The Sanders Institute Talks: Student Loan Debt
Dr. Jane O’Meara Sanders sits down with Sanders Institute Founding Fellow and economist Dr. Stephanie Kelton to talk about Dr. Kelton’s new report on the macroeconomic effects of student loan debt cancellation in the United States.
More than 44 million Americans are caught in a student debt trap. Collectively, they owe nearly $1.4 trillion on outstanding student loan debt. Research shows that this level of debt hurts the US economy in a variety of ways, holding back everything from small business formation to new home buying, and even marriage and reproduction. It is a problem that policymakers have attempted to mitigate with programs that offer refinancing or partial debt cancellation. But what if something far more ambitious were tried? What if the population were freed from making any future payments on the current stock of outstanding student loan debt? Could it be done, and if so, how? What would it mean for the US economy?
This report seeks to answer those very questions and several important implications emerge from this analysis.

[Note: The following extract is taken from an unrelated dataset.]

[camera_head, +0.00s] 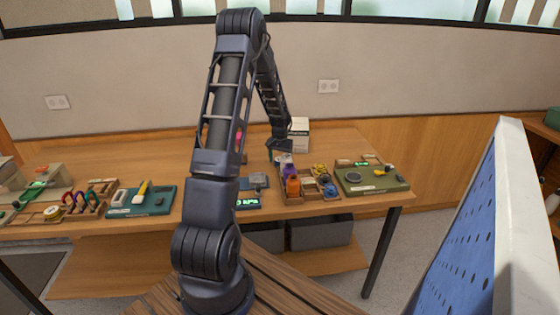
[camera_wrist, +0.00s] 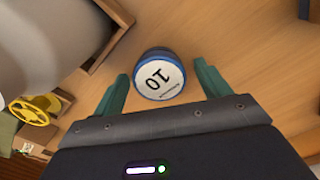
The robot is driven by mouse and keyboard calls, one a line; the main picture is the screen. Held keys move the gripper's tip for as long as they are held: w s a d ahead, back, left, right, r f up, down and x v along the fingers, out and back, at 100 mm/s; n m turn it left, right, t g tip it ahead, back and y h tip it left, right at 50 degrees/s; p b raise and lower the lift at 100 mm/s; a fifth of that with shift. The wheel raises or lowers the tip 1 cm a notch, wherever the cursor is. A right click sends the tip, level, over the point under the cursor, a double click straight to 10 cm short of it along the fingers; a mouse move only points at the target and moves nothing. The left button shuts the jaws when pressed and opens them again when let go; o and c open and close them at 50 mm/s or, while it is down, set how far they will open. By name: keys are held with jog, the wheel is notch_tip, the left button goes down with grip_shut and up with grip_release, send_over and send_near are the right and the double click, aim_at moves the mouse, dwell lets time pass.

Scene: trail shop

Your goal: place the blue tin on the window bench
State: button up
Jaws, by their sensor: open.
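In the head view, my gripper (camera_head: 279,150) is low over the back of a long wooden bench (camera_head: 335,136) below the windows. I cannot make out the tin clearly in the head view.
A wooden tray (camera_head: 322,194) of small coloured items and a green board (camera_head: 370,180) lie right of the gripper. A white box (camera_head: 299,130) stands behind it. A teal board (camera_head: 142,201) lies left. A blue pegboard panel (camera_head: 470,240) rises at right.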

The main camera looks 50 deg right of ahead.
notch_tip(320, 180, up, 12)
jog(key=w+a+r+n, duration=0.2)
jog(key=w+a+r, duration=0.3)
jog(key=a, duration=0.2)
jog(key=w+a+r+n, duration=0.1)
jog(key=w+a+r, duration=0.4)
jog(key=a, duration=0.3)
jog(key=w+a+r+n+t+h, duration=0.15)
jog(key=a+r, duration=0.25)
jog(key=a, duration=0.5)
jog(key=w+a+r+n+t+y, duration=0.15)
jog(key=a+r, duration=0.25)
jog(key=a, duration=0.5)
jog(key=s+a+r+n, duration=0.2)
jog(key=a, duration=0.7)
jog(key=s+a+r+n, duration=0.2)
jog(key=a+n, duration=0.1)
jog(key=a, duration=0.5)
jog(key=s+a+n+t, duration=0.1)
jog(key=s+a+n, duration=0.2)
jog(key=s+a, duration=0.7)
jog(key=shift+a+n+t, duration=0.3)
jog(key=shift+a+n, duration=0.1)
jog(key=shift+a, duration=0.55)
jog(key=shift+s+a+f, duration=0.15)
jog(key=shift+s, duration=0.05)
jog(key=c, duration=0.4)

A one-time policy of student debt cancellation, in which the federal government cancels the loans it holds directly and takes over the financing of privately owned loans on behalf of borrowers, results in the following macroeconomic effects (all dollar values are in real, inflation-adjusted terms, using 2016 as the base year):
The policy of debt cancellation could boost real GDP by an average of $86 billion to $108 billion per year. Over the 10-year forecast, the policy generates between $861 billion and $1,083 billion in real GDP (2016 dollars).
Eliminating student debt reduces the average unemployment rate by 0.22 to 0.36 percentage points over the 10-year forecast.
Peak job creation in the first few years following the elimination of student loan debt adds roughly 1.2 million to 1.5 million new jobs per year.
The inflationary effects of cancelling the debt are macroeconomically insignificant. In the Fair model simulations, additional inflation peaks at about 0.3 percentage points and turns negative in later years. In the Moody’s model, the effect is even smaller, with the pickup in inflation peaking at a trivial 0.09 percentage points.
Nominal interest rates rise modestly. In the early years, the Federal Reserve raises target rates 0.3 to 0.5 percentage points; in later years, the increase falls to just 0.2 percentage points. The effect on nominal longer-term interest rates peaks at 0.25 to 0.5 percentage points and declines thereafter, settling at 0.21 to 0.35 percentage points.
The net budgetary effect for the federal government is modest, with a likely increase in the deficit-to-GDP ratio of 0.65 to 0.75 percentage points per year. Depending on the federal government’s budget position overall, the deficit ratio could rise more modestly, ranging between 0.59 and 0.61 percentage points. However, given that the costs of funding the Department of Education’s student loans have already been incurred (discussed in detail in Section 2), the more relevant estimates for the impacts on the government’s budget position relative to current levels are an annual increase in the deficit ratio of between 0.29 and 0.37 percentage points. (This is explained in further detail in Appendix B.)
State budget deficits as a percentage of GDP improve by about 0.11 percentage points during the entire simulation period.
Research suggests many other positive spillover effects that are not accounted for in these simulations, including increases in small business formation, degree attainment, and household formation, as well as improved access to credit and reduced household vulnerability to business cycle downturns. Thus, our results provide a conservative estimate of the macro effects of student debt liberation.